Reputation: 1639
I'm writing a very simple flask app (a URL shortener) that should be able to redirect certain requests to other arbitrary domains. However, I am running into problems with the redirection. This stripped-down version, for example, doesn't work:
from app import app, db
from flask import abort, redirect
@app.route('/')
def index():
return "Hello, world"
@app.route('/favicon.ico')
def favicon():
abort(404)
@app.route('/<slug>')
def redirect(slug):
return redirect('http://google.com/')
Perhaps naively, I expected this to redirect to google.com, but instead the redirect seems to get "captured" by Flask, and it tries to route the redirected URL back through the redirect handler (e.g. redirect(slug="http://google.com/")

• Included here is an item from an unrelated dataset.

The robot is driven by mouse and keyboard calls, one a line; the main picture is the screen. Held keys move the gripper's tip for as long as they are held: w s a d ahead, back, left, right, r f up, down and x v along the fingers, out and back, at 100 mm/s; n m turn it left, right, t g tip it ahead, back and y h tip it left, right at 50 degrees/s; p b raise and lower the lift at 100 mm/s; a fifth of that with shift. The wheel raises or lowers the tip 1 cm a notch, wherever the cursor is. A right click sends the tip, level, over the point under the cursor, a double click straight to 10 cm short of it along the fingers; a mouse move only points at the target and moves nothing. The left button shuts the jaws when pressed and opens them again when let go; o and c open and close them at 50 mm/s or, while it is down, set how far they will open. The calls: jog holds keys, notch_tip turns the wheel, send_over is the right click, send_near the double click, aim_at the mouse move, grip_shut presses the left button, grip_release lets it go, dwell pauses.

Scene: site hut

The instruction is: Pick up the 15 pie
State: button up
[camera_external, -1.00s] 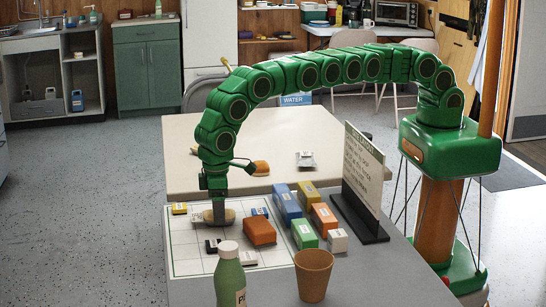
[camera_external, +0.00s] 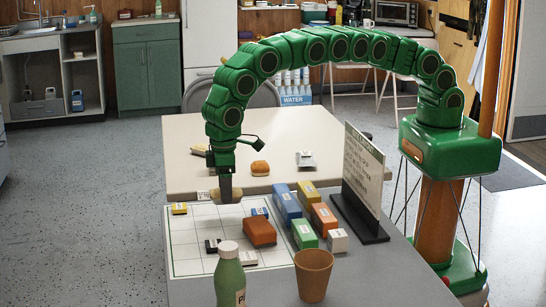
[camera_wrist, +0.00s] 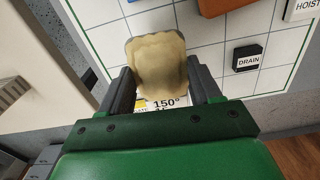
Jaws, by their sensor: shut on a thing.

) until it eats all the stack space through recursion and errors out. I can't seem to figure out why this would happen, or how to work around it, but I'd really appreciate a pointer in the right direction.
Upvotes: 1
Views: 3640
Reputation: 67509
The problem is in this function:
@app.route('/<slug>')
def redirect(slug):
return redirect('http://google.com/')
You named the function redirect()
, so in the scope of the function when you call return redirect(...)
this is interpreted as a recursive call because the view function shadows Flask's function of the same name. And the URL that you pass is mapped to the slug
argument in the recursive call.
Change the name of the view function from redirect()
to something else and your code will work just fine.